Hawke's Bay Arts Festival / 25 October 2019, Spiegeltent / By Jess Soutar Barron
Old friends we haven’t seen in ages come for the night, and it takes a few days to digest the visit. Familiar jokes are exchanged, banter we know the punchline to, songs we used to sing together. It’s cosy and warm and fuels us up for the next expanse of absence ahead of us. They fill us in on the news: Dad died, Mum’s still going strong at nearly ninety, they’ve got a new grandbaby, Jools isn’t well.
The Topp Twins know our news too. They pay homage to the mayor who’s sitting in the good seats near the front.
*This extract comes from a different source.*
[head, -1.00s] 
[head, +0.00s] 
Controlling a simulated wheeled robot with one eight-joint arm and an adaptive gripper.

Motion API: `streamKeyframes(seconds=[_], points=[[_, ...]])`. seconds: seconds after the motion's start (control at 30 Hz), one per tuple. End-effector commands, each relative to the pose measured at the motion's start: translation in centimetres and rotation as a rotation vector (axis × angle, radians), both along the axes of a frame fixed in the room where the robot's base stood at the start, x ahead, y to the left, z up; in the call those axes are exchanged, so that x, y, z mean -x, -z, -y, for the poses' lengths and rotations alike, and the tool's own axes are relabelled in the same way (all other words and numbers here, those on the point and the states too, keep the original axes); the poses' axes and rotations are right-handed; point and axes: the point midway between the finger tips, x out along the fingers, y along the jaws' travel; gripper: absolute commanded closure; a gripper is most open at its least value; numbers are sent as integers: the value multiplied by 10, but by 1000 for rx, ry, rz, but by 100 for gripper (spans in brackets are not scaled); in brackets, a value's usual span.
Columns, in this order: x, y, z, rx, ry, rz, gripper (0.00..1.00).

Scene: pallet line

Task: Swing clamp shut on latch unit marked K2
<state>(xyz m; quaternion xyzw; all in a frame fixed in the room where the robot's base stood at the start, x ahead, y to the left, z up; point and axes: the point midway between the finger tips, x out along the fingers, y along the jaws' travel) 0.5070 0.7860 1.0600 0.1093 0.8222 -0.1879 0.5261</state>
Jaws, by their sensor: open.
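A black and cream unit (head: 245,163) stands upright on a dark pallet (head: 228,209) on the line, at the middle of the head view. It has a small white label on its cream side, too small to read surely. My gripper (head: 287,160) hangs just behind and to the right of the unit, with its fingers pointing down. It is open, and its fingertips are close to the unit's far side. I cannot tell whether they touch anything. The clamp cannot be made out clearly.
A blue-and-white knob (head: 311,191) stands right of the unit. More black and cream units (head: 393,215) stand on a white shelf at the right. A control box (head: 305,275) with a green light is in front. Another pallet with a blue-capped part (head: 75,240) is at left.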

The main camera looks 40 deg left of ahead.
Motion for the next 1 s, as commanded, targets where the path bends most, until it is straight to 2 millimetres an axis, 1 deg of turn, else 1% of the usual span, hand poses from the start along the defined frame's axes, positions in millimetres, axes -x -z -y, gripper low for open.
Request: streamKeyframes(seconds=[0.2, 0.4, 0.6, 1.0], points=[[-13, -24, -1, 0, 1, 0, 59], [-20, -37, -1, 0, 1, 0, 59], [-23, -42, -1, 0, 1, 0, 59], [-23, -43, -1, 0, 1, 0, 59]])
They rope in councillor Malcolm Dixon as ‘hoist’, getting Lynda (in various outfits) on and off the stage. They flirt with the naming rights sponsor. They celebrate the couple in the room who have been married the longest (Mala and Wally, 63 years) and the bride-to-be on her hen’s night. They welcome new friends from overseas. They tease us for being rich people, albeit “down to earth rich people”: dog people, llama farmers, with too many roundabouts.
The Twins proper don’t take the stage til near the end: “We’ve finally come out as ourselves,” they say. Ahead of them is Mavis and Lorna from the Pakuranga Bowls Club, Camp Mother and Camp Leader, Ken and Ken. We know and love them all. National icon seems too thin for them, they are bright patches stitched into the fabric of our national spirit.
I’ve known them since they were arrested for busking on Queen Street in the mid-80s. Back then they had better mullets than you’ll ever see these days, and I was being raised as one of their Untouchable Girls: “stroppy, aggressive, taking over the world”. We met again when they did their tour in a gypsy caravan, then at the Opera House in Hastings, then at the CHB A&P show. We met once or twice in Auckland City, once or twice on the telly, then via CD when I was on my OE and they came over in my mum’s carry-on, precious cargo from home snuggled between a loaf of Vogel’s and a jar of vegemite.
It’s sentimental seeing the Topps again. Not just for their own songs and characters but for the bags of New Zealand culture they carry with them. That nostalgic retro New Zealand circa 1957 to 1993. That lawn-bowling, cuttings-collecting, calf club, sausage and sauce, politically radical but still laid-back era. We are a small but mighty nation made up of small towns, small communities that punch above their weight.
The most lovely part of seeing the Topps again is seeing the delight they have for each other. They laugh at each other’s jokes, admire each other’s yodelling prowess, harmonise with each other in that slightly discordant unison that is so uniquely them.
The lyrics, the stories, the swag and the shtik all focus the audience on the Topps and once they have us they deal out the real message: honour our differences, stand up for ourselves. That’s how we end up in a tent in Havelock North with 700 people bellowing “Fuck you, Mike Hosking!”
There are fun new games and silly bits of business that have the Topp vibe, like time on the road has freshened the repertoire. They could have just stuck with the oldies, but beatboxing Big Butts is chucked in, as is a game called Catch Something Kiwi – perfectly fine when that something is a lamington, a little less fun when it’s a bag of dog-do. And who knew a piece of bread flung to a vegan up the back could fly so far frisbee-style.
Wrapped up inside the scrumptious syrup of gags and tunes is cutting political commentary that reminds us that we have been bold in the past and we should continue to be bold in the future. That gentle touch, that lack of cutting cynicism, it’s a mystery how these two women went from singing cowboy songs to significant contributors to our national psyche, maybe it’s simply stickability, maybe it’s because they know and love us for our foibles and our oxymorons, our idiosyncrasies and our insecurities. They know all that and love us anyway, and we love them in return.